In Which There are Sweets from Cloistered Sisters…

Alfajores y cuchipan

Alfajores y cuchipan

I’ve been a naughty little biscuit, dear readers.  I’ve not posted anything here on Midge in the Kitchen for nearly a month now.  (The last post is actually dated 05th March!)  Life has been absolutely crazy for me: projects at work, a novel in the works (out this April…I hope!), going for passion projects (mine and a friend’s). and enjoying myself.  It’s been mostly good, really, and I regret nothing.

About a couple weeks ago, I got the opportunity to take a break and go on a spiritual retreat over at the Carmelite Missionaries’ Centre for Spirituality over in breezy Tagaytay for a couple of days and it was what a world-weary soul needed to get back in sync.  And, on the way home, I went and picked up a few treats for those back in the city.
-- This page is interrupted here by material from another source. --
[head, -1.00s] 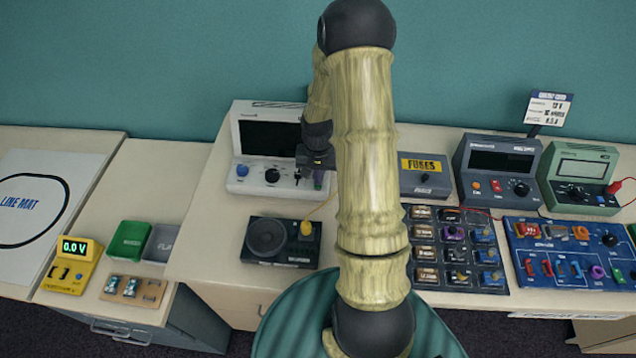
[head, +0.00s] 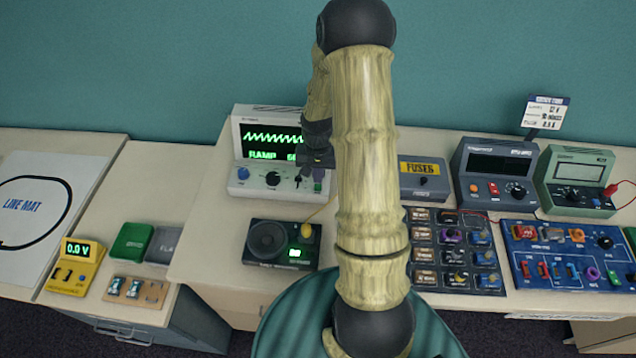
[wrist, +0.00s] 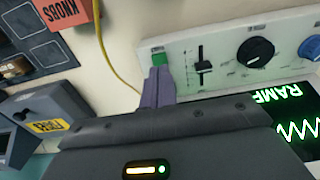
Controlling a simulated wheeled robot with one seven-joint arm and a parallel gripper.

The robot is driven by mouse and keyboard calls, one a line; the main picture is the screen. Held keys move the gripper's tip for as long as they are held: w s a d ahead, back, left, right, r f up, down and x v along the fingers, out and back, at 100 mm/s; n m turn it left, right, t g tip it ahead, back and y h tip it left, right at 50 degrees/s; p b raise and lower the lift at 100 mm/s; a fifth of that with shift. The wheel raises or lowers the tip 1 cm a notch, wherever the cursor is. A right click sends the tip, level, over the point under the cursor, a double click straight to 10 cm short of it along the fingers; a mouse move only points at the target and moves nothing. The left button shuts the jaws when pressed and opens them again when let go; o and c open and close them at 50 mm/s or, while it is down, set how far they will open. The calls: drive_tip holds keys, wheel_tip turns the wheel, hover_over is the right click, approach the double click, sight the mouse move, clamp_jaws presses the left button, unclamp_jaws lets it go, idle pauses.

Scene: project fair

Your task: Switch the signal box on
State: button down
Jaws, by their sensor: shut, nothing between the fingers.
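The signal box (head: 237,180) is a white unit at the back of the table, with its screen lit, showing a green ramp wave and the word RAMP. It also shows in the wrist view (wrist: 220,60), where its panel has a green switch (wrist: 158,59), a slider (wrist: 203,67), a black knob (wrist: 252,50) and a blue knob (wrist: 312,47). My gripper (head: 317,183) is shut and empty at the right end of the box's front. In the wrist view its fingertips (wrist: 158,72) are right at the green switch; I cannot tell whether they touch it.
A black speaker unit (head: 267,242) with a lit green display stands in front, joined by a yellow cable (wrist: 115,65). The fuses box (head: 424,183) and grey meter (head: 497,172) stand to the right. Component trays (head: 455,220) and a blue board (head: 535,255) lie before them.

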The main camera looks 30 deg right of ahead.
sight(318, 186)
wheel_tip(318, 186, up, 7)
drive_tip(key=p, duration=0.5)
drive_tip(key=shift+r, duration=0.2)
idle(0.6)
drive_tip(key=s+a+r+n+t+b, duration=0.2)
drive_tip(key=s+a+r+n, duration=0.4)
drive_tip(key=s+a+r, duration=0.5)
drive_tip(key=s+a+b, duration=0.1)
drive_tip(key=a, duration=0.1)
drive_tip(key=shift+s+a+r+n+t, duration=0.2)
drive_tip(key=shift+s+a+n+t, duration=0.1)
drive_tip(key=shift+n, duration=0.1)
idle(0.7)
The Good Shepherd Sisters are an order synonymous with the ube [purple yam] and strawberry jams that have long been a staple souvenir of those coming back from the northern resort province of Baguio.  This cloistered order is also popular for its peanut brittle and angel cookies (buttery biscuits with host cuttings – the edges left from cutting out communion wafers).  More recently, the order opened a convent in Tagaytay and also opened a shop whose proceeds are used for the vocational education of youngsters from less fortunate families.

What I opted for on this particular visit were the alfajores and the cuchipan.  The former is a variation on the classic Argentinian biscuit where shortbread circles are sandwiched with rich, unctuous dulce de leche.  The Good Shepherd version is lighter: sugary, crumbly, buttery shortbread discs sandwiched with a rather challengingly-textured sugar syrup filling.  Pretty passable, in my opinion, and a nice thing to pair with a cup of coffee.

More successful was the cuchipan, those vividly green discs shown above.  Cuchipan is a pandan (screwpine)-flavoured spin on cuchintaa chewy steamed cake made with brown sugar and galapong (glutinous rice flour).  The interesting thing about it is that it separates into two layers when cooked: a chewy, mochi-like layer below, a creamy and custardy layer on top.  Subtly herbaceous and not too sweet, it made for a nice little coffee break treat.  And, really, the coconut that came with it was practically optional as the cakes were good on their own.